Rafael, meus parabéns. Adoro a ideia deste seu 'fazer diferente'. Acho que com relação à arte, algumas vezes, nos falta a contemplação, creio piamente que ela vem primeiro, antes de qualquer coisa. Talvez o preparo do público para um olhar mais aberto à recepção desta arte (literatura, cinema, música, pintura etc) se faça necessário. Por isso que sou entusiasta de ações ligadas à formação de platéias. Não sei se é bem isso que você está querendo fazer, mas me alegra este diferencial do Cult. Simplesmente noticiar é o óbvio. Emocionar, provocar, atiçar o questionamento crítico ou a reflexão é muito mais interessante e produtivo.
Fazer uma crítica bacana é bom, mas pode não ser interessante para quem é público. Levando pra literatura, que é minha praia, a crítica me interessa enquanto escritora porque me sinto perdida sem feedback crítico, no entanto esse outro olhar, o do leitor-público, é mais pessoal e delicado, mais belo, com certeza. E a arte é recebido por cada um de uma forma tão peculiar que não deveria ser desprezada.

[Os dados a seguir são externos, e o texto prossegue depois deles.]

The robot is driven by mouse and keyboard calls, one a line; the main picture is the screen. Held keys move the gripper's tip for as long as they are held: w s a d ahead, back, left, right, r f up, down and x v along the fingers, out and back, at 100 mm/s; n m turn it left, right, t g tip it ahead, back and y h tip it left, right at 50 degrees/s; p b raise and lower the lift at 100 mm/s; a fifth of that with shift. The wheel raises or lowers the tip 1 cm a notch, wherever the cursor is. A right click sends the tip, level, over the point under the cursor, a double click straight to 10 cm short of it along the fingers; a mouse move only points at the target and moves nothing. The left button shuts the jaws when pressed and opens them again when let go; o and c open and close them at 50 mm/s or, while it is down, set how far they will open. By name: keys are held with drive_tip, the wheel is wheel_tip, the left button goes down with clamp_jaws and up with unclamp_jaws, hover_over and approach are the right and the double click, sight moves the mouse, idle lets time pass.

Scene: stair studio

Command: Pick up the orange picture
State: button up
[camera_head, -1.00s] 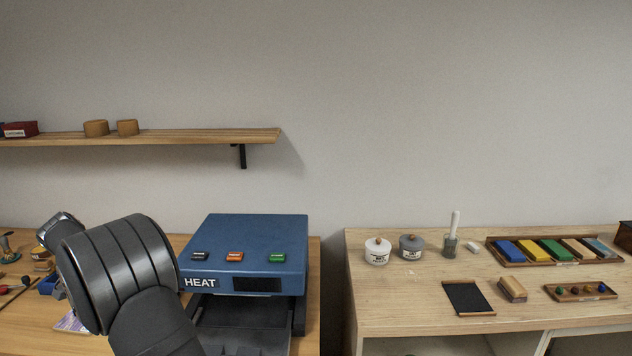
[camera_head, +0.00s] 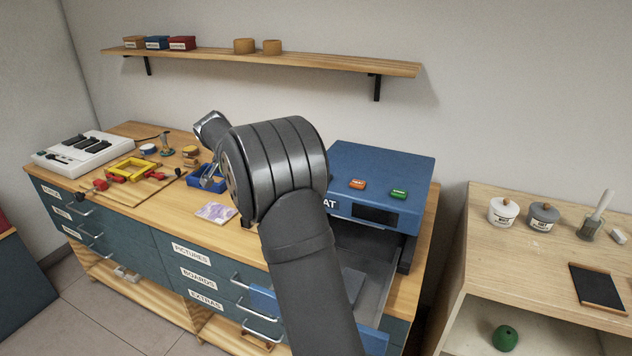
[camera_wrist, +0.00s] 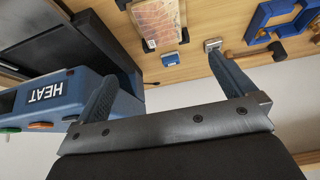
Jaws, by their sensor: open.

O texto poderia ser maior?
Boa, tentei ver esse filme ontem mas não rolou. Agora fiquei interessado... aliás, assisti o "Melancolia" do Lars Von Trier, ninguém vai comentá-lo?
Vi Melancolia ontem, ainda estou digerindo! Lars von Trier cutuca né, mete o dedo na ferida onde ninguém quer ver, ele vai lá e escancara. Rá, tinha um cara na poltrona ao lado que dava gargalhadas nos momentos mais impróprios, às vezes tecia uns comentários no meio do filme. Pra sala de cinema sou conservadora, mesmo: seja discreto e respeite o momento de disfrute alheio!
Ainda não vi... estou ansioso para assitir Melancolia... ansioso para a melancolia... hehehe. Ao que parece há várias possibilidades de atravessamentos entre os dois filmes (A árvore da vida e Melancolia). Vamo ve como vai descer o filme e o que ele me mobilizará... De repente sai algumas coisas e posto aqui!
PS: onde ta passando Thaiza?
Vi ontem o "Árvore". Mesmo reconhecendo o límite da técnica, ela merce destaque. Achei estrondoso, tanto nas imagens pré-históricas, cósmicas e míticas, e muito mais na genial estética do rotineiro, entre sons e cortes (família). Mas ao contrário de alguns críticos (por exemplo, Roger Ebert) que se "viu" no filme e conseguiu sentir uma forte conexão com a história, só consegui apreciá-lo a distância. A barreira cultural do retrato familiar, ao contrário do mítico, é muito forte e creio, servirá muito mais para um público (Americano ou não) que se veja retratado naquela narrativa.
Cada vez que leio seus comentários me desespero por não conseguir tempo pro cinema (adulto, frise-se!). Vou tentar assistir os dois nesse fim de semana. Duas pauladas de uma vez. Adoro essas trocas de figurinhas! A gente tem que movimentar mais isso por aqui, por isso penso que o Cult realmente esteja mudando, há uma nova demanda. A formação de público é importante. Eu acho... Beijo aê!